Lo del público –me permitirán que aquí, en este contexto, use ese término y no el de aficionado– es otro cantar. Hace años el Tour realizó su Grand Départ desde Yorkshire (Reino Unido) con un éxito de asistencia a las cunetas indiscutible. Esa enorme afluencia y el ya extendidísimo uso de los teléfonos móviles con cámaras, provocó no pocas situaciones de peligro cuando parte del público anteponía el selfie al aplauso. Por aquel entonces, fueron muchos los que adujeron que los británicos, un país tradicionalmente ajeno al ciclismo en ruta en comparación con las naciones más tradicionales, no tenían esa cultura del verdadero aficionado.

Sin embargo, el tiempo ha demostrado que tontos, como las meigas, haylos en todas las latitudes. La última, la famosa señora del chubasquero amarillo y el cartelito que no sólo provocó una escabechina importante, sino que, además, se dio a la fuga –como es tan tristemente usual cuando hablamos de atropellos– para evitar tener que responder por su acción. Y como haberlos haylos y el mayor atractivo del ciclismo radica, precisamente, en esa cercanía entre público y deportista, esta es la pata del banco que peor arreglo tiene.

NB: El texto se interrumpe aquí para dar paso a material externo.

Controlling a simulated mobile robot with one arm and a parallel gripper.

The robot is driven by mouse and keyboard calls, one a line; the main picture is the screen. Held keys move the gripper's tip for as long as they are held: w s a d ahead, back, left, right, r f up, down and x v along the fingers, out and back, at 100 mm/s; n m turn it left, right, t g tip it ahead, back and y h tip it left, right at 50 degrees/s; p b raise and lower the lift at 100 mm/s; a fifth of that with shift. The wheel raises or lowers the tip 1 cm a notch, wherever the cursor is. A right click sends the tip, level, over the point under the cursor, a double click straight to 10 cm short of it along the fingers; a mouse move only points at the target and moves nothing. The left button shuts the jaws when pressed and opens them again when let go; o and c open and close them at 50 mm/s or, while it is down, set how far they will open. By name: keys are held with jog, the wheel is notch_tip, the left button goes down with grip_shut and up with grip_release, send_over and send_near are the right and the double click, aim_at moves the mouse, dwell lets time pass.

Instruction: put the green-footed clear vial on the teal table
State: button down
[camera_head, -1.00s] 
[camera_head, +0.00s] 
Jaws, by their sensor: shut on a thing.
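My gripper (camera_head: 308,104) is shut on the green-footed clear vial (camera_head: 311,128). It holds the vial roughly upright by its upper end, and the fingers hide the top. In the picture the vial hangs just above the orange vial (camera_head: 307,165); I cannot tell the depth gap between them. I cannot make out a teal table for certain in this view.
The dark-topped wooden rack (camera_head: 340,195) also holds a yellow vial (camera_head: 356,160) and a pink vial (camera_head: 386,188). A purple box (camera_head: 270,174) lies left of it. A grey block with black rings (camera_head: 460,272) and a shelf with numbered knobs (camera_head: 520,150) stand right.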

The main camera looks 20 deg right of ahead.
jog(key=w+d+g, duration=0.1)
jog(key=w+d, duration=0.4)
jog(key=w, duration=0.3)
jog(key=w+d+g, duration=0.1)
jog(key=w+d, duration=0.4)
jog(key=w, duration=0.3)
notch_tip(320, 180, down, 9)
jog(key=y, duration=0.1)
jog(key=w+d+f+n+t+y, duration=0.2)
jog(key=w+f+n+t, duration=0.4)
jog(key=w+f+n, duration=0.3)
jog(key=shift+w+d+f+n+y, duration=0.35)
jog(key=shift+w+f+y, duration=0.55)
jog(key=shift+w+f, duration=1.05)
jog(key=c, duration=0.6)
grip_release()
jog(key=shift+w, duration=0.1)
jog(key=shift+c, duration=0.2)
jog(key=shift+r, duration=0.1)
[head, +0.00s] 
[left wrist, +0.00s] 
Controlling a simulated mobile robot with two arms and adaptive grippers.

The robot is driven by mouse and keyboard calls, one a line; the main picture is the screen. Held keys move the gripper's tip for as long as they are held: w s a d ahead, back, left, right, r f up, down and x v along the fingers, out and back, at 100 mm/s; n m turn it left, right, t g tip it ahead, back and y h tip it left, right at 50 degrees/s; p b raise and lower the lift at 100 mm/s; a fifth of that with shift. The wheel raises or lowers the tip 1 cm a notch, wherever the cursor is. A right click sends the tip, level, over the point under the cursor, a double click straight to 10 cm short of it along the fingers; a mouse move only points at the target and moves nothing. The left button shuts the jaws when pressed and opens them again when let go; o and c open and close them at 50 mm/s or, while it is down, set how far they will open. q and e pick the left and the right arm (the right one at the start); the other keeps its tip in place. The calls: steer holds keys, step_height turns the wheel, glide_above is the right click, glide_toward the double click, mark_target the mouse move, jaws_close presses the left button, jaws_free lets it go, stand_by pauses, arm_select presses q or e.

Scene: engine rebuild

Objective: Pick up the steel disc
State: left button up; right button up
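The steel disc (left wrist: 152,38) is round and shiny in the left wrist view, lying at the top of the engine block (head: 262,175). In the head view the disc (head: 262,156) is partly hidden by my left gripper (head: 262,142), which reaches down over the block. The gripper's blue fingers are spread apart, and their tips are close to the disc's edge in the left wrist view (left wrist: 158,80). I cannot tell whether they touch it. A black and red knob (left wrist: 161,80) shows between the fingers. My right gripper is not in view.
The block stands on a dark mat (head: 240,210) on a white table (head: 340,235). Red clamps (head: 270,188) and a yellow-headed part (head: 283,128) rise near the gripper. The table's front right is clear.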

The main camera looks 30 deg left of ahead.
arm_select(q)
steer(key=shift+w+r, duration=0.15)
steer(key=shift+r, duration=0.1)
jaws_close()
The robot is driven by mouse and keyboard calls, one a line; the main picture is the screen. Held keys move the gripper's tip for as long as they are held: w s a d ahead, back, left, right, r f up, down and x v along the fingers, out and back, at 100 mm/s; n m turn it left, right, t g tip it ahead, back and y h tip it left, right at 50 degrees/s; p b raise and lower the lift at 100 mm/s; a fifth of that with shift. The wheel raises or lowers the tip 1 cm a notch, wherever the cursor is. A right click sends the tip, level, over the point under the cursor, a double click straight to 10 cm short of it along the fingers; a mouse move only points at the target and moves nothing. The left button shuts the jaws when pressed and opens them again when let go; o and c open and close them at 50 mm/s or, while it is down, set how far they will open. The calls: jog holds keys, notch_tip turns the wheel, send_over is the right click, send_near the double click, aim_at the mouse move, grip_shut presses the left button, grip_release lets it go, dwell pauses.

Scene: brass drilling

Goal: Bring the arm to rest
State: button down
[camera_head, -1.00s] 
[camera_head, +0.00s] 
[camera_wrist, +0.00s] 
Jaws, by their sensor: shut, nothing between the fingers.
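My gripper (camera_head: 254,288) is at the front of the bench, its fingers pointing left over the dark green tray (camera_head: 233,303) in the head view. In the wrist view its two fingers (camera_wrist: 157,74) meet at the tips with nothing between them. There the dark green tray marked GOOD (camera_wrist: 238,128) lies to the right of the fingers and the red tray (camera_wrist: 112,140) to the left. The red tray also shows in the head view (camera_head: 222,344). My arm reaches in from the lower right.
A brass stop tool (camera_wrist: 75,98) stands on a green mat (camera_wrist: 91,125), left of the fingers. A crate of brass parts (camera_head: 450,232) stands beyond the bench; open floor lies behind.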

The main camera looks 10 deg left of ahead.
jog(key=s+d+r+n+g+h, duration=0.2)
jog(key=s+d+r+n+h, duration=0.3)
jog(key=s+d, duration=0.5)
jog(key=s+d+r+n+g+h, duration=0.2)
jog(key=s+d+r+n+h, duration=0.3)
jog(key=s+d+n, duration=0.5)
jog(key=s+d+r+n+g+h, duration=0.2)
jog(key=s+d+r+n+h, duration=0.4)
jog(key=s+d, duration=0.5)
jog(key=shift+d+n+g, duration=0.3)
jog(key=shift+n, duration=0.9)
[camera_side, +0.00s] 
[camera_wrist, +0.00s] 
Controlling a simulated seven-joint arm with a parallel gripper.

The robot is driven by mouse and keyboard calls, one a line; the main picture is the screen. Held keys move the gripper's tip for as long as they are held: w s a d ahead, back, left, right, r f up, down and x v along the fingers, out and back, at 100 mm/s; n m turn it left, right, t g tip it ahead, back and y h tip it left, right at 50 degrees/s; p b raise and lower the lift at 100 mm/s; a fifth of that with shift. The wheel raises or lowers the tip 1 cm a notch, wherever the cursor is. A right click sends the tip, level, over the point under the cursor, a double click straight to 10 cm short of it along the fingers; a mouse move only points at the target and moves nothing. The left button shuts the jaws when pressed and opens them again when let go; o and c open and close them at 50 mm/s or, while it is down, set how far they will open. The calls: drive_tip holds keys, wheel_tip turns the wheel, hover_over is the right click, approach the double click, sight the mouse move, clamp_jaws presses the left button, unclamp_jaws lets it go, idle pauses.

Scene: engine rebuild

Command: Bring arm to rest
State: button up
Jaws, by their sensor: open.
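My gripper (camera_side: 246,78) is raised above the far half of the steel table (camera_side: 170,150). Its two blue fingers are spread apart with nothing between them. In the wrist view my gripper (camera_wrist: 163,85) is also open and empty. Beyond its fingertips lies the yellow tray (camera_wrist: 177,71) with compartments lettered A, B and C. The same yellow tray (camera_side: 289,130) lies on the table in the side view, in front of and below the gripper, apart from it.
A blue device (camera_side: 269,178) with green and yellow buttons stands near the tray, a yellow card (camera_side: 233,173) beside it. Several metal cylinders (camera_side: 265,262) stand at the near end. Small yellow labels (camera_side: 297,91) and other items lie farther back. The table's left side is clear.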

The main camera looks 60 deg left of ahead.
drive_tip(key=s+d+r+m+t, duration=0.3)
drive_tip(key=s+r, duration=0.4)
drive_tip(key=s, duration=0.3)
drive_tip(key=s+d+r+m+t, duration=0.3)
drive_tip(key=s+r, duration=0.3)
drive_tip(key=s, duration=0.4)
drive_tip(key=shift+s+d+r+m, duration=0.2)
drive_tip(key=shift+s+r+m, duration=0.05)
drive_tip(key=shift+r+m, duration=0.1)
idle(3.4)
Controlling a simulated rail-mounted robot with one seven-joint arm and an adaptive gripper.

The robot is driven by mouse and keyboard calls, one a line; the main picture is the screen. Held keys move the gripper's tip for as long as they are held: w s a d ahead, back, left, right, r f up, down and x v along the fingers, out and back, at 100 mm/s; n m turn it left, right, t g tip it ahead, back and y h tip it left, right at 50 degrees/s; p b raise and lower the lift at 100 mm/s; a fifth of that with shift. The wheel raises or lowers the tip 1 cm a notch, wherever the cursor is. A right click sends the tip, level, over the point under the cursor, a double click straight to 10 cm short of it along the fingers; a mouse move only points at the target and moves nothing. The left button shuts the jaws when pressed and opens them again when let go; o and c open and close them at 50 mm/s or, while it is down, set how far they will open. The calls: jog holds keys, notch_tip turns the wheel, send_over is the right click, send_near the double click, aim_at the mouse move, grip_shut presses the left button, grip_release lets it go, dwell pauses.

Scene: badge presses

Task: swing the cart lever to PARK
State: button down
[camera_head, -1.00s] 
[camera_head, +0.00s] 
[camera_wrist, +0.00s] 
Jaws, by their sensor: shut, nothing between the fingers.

Y por último, pero no menos importante, tenemos a los organizadores, señalados también por muchos como responsables últimos del diseño de los recorridos que, en parte, pueden provocar situaciones de alto riesgo. ASO, como cualquier otro organizador, tiene la difícil papeleta –menos complicada, es verdad, con el Tour que todo el mundo quiere tener cerca– de vender, literalmente, las salidas y llegadas de sus etapas a los alcaldes y gobiernos zonales.

Son inversiones millonarias que, evidentemente, pasan por meter al pelotón en el centro mismo de las ciudades, una fórmula virtualmente incompatible con los estándares de seguridad que dicta el sentido común. La cuadratura del círculo, claro está, es complicada; pero no imposible. Cada organizador conoce, perfectamente, la idiosincrasia de su carrera y, por lo tanto, los peligros que suponen tomar una u otra decisión en cada fase de la misma.

Con todos estos ingredientes, lo que parece claro es que cada cual debería, antes de matar al vecino, hacer un sincero ejercicio de autocrítica y, haciendo una interpretación libre del presidente Kennedy, pensar aquello de qué puedo hacer yo por mejorar la seguridad y no qué pueden hacer los demás.

Todo lo demás, y perdón por la escatológica metáfora, es lanzar un buen montón de mierda al ventilador. Los trozos, claro está, acabarán salpicando al resto de actores, pero el que lo tire también tiene que ser consciente y, por lo tanto, aceptar, que el resultado final es que él también olerá bastante mal al final del día.